* **SHORT TASK**
Retype the listing that follows, word for word.
** start of INFORMATION SUPPLIED **
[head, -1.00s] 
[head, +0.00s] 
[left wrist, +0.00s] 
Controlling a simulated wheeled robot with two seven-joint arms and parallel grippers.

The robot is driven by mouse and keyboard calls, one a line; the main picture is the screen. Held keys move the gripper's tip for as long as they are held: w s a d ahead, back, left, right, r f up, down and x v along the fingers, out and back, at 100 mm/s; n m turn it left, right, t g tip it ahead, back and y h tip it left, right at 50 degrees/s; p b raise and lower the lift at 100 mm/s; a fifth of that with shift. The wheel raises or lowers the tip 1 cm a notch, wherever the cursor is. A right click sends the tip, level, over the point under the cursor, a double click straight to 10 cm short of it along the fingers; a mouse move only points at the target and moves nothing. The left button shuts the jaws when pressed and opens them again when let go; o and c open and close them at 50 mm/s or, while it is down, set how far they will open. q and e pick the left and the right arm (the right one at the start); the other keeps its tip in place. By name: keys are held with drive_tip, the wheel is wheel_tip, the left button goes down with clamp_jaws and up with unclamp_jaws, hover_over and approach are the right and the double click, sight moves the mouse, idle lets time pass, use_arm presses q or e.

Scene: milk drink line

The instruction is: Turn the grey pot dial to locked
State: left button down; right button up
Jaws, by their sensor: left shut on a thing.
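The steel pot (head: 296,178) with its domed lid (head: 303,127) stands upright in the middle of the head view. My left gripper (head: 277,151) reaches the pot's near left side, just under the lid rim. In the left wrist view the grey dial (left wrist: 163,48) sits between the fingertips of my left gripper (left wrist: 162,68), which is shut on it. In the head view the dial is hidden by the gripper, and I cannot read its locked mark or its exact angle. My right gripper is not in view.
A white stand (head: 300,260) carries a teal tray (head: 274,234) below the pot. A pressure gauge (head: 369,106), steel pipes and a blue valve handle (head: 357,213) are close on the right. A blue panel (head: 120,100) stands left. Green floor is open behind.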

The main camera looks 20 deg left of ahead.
** end of INFORMATION SUPPLIED **
* **FINISHED TASK**
[head, -1.00s] 
[head, +0.00s] 
[left wrist, +0.00s] 
Controlling a simulated wheeled robot with two seven-joint arms and parallel grippers.

The robot is driven by mouse and keyboard calls, one a line; the main picture is the screen. Held keys move the gripper's tip for as long as they are held: w s a d ahead, back, left, right, r f up, down and x v along the fingers, out and back, at 100 mm/s; n m turn it left, right, t g tip it ahead, back and y h tip it left, right at 50 degrees/s; p b raise and lower the lift at 100 mm/s; a fifth of that with shift. The wheel raises or lowers the tip 1 cm a notch, wherever the cursor is. A right click sends the tip, level, over the point under the cursor, a double click straight to 10 cm short of it along the fingers; a mouse move only points at the target and moves nothing. The left button shuts the jaws when pressed and opens them again when let go; o and c open and close them at 50 mm/s or, while it is down, set how far they will open. q and e pick the left and the right arm (the right one at the start); the other keeps its tip in place. By name: keys are held with drive_tip, the wheel is wheel_tip, the left button goes down with clamp_jaws and up with unclamp_jaws, hover_over and approach are the right and the double click, sight moves the mouse, idle lets time pass, use_arm presses q or e.

Scene: milk drink line

The instruction is: Turn the grey pot dial to locked
State: left button down; right button up
Jaws, by their sensor: left shut on a thing.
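The steel pot (head: 296,178) with its domed lid (head: 303,127) stands upright in the middle of the head view. My left gripper (head: 277,151) reaches the pot's near left side, just under the lid rim. In the left wrist view the grey dial (left wrist: 163,48) sits between the fingertips of my left gripper (left wrist: 162,68), which is shut on it. In the head view the dial is hidden by the gripper, and I cannot read its locked mark or its exact angle. My right gripper is not in view.
A white stand (head: 300,260) carries a teal tray (head: 274,234) below the pot. A pressure gauge (head: 369,106), steel pipes and a blue valve handle (head: 357,213) are close on the right. A blue panel (head: 120,100) stands left. Green floor is open behind.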

The main camera looks 20 deg left of ahead.

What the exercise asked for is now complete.